In South Korea, middle and high school students learn 1,800 to 2,000 basic characters (Hanja), but most people use Hangul exclusively in their day-to-day lives. Chinese characters are still used to some extent, particularly in newspapers, place names and calligraphy.


Although nearly extinct, Vietnamese used varying scripts of Chinese characters to write the language, with use of Chinese characters becoming limited to ceremonial uses beginning in the 19th century. Similarly to Japan and Korea, Chinese was used by the ruling classes, and the characters were eventually adopted to write Vietnamese. To express native Vietnamese words which had different pronunciations than the Chinese, Vietnamese developed the Chu Nom script which added diacritical marks to distinguish native (Vietnamese) words from Chinese.

Rare characters

Often a character which is not commonly used (coined "rare" or "variant" characters) will appear in a personal or place name in Chinese, Japanese, and Korean names (see Chinese name, Japanese name, and Korean name respectively). This has caused problems as many computer encoding systems include only the 5,000 or so most common characters and exclude the less often used characters. This is especially a problem for personal names which often contain rare or classical characters.

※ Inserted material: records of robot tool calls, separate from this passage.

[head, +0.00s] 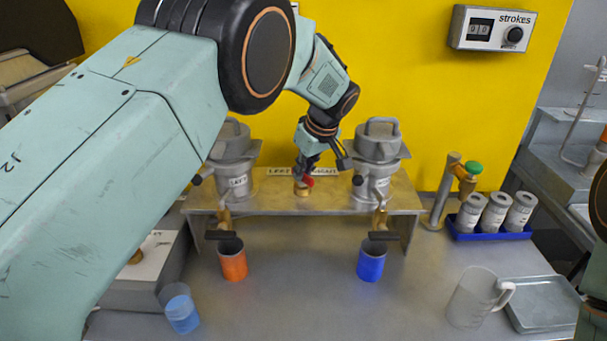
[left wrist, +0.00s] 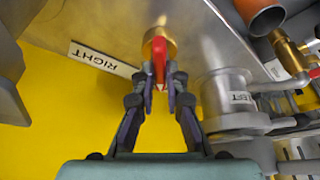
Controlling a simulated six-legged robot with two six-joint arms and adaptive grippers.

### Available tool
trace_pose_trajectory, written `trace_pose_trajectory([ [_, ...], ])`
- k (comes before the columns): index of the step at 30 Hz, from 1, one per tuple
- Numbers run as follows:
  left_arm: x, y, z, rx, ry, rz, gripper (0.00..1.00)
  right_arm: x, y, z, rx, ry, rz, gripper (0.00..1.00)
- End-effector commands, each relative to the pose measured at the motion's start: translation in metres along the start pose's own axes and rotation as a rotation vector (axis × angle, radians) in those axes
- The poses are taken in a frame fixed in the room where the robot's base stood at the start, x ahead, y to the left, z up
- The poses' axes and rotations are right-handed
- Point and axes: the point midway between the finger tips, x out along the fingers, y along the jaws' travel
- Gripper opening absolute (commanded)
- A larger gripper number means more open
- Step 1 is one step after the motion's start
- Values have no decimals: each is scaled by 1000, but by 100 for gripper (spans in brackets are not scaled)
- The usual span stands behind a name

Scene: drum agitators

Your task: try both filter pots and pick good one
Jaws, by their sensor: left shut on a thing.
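The left filter pot (head: 232,170), a lidded grey metal pot labelled LEFT, and the right filter pot (head: 377,160) stand at either end of a metal bench (head: 335,202). Between them is a brass valve (head: 302,190) with a red lever (head: 308,181). My left gripper (head: 306,172) reaches down to this lever. In the left wrist view my left gripper (left wrist: 159,85) is shut on the red lever (left wrist: 159,62), with the brass body (left wrist: 152,42) just beyond. An orange cup (head: 233,264) and a blue cup (head: 371,264) stand under the pots' spouts. My right gripper is out of view.
A strokes counter (head: 492,28) hangs on the yellow wall. At right are a tap with a green knob (head: 474,168), several grey canisters in a blue tray (head: 490,237), a clear jug (head: 470,300) and a metal tray (head: 545,308). A beaker of blue liquid (head: 181,312) stands front left.

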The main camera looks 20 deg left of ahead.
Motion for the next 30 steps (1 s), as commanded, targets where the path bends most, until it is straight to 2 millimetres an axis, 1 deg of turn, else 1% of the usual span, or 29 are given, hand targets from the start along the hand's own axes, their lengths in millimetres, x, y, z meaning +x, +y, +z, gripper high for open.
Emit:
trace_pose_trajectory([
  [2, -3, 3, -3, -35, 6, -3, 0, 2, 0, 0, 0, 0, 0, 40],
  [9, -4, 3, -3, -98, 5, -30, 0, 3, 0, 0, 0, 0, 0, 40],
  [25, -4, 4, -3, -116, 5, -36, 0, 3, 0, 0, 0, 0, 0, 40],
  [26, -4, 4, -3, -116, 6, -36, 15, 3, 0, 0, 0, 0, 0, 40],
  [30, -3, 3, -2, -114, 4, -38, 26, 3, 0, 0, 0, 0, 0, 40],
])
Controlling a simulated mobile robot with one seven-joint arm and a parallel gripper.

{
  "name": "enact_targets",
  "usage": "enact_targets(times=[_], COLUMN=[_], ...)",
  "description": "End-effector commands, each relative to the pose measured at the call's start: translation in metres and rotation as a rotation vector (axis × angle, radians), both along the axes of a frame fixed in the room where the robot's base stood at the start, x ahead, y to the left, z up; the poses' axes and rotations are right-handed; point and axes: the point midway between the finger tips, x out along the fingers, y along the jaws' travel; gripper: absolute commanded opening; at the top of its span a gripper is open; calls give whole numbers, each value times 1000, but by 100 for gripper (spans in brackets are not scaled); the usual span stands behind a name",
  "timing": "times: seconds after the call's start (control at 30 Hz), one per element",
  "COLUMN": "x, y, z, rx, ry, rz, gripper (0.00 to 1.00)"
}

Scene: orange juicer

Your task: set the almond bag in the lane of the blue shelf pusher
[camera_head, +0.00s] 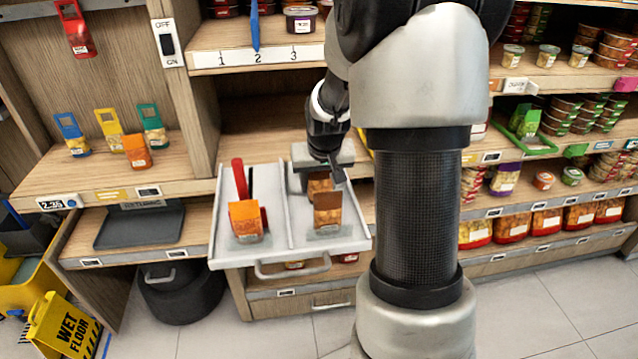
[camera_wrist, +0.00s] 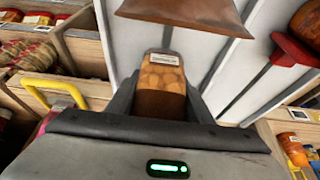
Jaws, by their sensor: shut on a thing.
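My gripper (camera_head: 328,166) points down over the right lane of the grey pull-out tray. It is shut on the almond bag (camera_head: 319,186), a small brown bag; I cannot tell whether the bag touches the tray. In the wrist view the almond bag (camera_wrist: 161,88) sits between the dark fingers, with nut-like contents and a white label. The blue shelf pusher (camera_head: 70,130) stands on the wooden shelf at the left, leftmost of a row with a yellow pusher (camera_head: 110,128) and a green pusher (camera_head: 152,122).
Another brown bag (camera_head: 328,208) stands just in front of the held bag. An orange bag (camera_head: 246,220) and a red pusher (camera_head: 239,178) are in the tray's left lane (camera_head: 226,235). A wooden divider (camera_head: 190,90) rises between shelf and tray.

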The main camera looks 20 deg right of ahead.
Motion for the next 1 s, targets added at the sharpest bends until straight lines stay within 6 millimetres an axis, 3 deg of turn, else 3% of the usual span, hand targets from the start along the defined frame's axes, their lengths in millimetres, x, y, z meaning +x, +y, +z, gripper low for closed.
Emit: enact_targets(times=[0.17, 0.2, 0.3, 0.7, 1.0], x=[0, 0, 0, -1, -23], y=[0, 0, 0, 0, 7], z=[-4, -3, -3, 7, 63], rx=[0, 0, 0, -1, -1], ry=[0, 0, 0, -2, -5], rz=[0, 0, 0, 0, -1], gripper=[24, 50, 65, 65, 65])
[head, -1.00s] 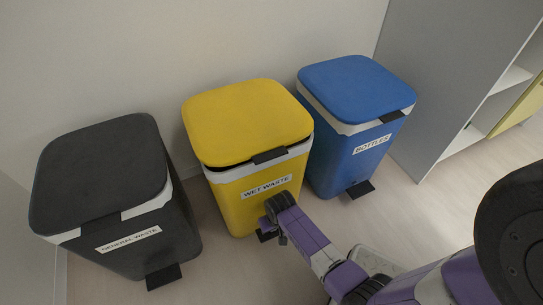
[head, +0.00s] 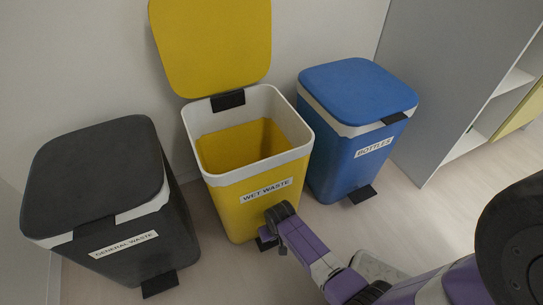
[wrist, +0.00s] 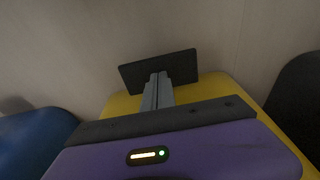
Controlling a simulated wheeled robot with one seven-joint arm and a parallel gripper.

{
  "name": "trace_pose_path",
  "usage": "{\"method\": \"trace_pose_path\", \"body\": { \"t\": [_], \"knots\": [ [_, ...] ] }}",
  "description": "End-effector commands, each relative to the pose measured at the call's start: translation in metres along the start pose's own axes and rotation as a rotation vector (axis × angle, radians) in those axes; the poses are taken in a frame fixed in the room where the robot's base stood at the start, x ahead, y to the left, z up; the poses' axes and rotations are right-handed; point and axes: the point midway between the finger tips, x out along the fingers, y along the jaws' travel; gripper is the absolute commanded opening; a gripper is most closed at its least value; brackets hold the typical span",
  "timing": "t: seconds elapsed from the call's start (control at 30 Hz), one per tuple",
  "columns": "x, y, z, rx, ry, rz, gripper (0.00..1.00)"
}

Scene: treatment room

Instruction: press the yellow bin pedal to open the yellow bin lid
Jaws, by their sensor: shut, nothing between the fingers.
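The yellow bin (head: 232,212), labelled WET WASTE, stands between two other bins. Its yellow lid (head: 212,45) is raised upright at the back, and the white-rimmed inside shows, with no contents visible. Its dark pedal (head: 262,245) is at the front foot, partly covered by my arm in the head view. My gripper (wrist: 158,78) is shut and empty, with its grey fingers against the dark pedal (wrist: 180,67) in the wrist view. The yellow body (wrist: 215,85) shows behind my gripper there.
A dark grey bin (head: 175,225), labelled GENERAL WASTE, stands at left with its lid down. A blue bin (head: 345,160), labelled BOTTLES, stands at right, also closed. A grey cabinet (head: 440,80) is further right. The floor in front of the blue bin is clear.

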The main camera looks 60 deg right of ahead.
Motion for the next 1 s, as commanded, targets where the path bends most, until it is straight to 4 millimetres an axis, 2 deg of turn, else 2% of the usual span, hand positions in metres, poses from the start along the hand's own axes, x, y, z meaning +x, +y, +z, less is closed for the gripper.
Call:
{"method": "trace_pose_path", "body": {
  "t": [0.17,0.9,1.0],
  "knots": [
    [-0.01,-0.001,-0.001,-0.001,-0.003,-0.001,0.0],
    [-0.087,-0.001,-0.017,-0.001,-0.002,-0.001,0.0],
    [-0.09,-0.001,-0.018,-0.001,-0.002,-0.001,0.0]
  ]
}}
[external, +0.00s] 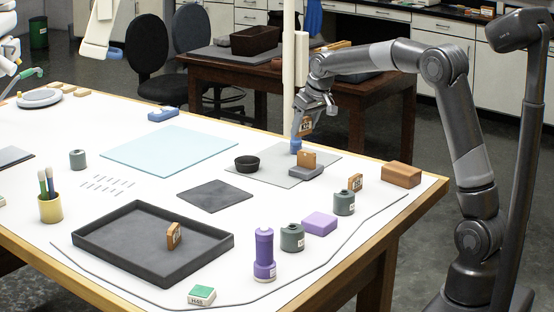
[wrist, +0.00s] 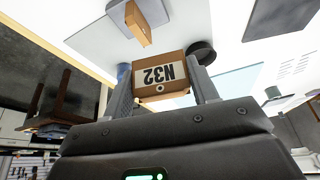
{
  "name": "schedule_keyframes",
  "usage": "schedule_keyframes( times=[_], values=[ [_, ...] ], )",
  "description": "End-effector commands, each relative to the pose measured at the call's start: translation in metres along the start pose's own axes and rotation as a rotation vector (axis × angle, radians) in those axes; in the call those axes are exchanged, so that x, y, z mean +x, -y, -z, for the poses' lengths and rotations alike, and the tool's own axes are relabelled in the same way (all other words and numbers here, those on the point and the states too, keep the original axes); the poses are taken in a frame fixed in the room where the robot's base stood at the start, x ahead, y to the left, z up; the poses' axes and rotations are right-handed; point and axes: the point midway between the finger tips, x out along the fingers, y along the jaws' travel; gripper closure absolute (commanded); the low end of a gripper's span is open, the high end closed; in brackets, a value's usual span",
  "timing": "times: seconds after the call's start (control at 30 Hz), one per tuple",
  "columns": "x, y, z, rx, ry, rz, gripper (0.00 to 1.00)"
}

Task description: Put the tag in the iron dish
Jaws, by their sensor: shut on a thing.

People who have run into this problem include Taiwanese politicians Wang Chien-shien and Yu Shyi-kun and Taiwanese singer David Tao (陶喆). Newspapers have dealt with this problem in varying ways, including trying to create a character from two characters, including a picture, or, especially as is the case with Yu Shyi-kun, simply omitting the rare character with the hope that the reader will be able to infer who it refers to. Japanese newspapers may render such names and words in katakana instead of kanji, and it is common practice for people to write names for which they are unsure of the correct kanji in katakana instead.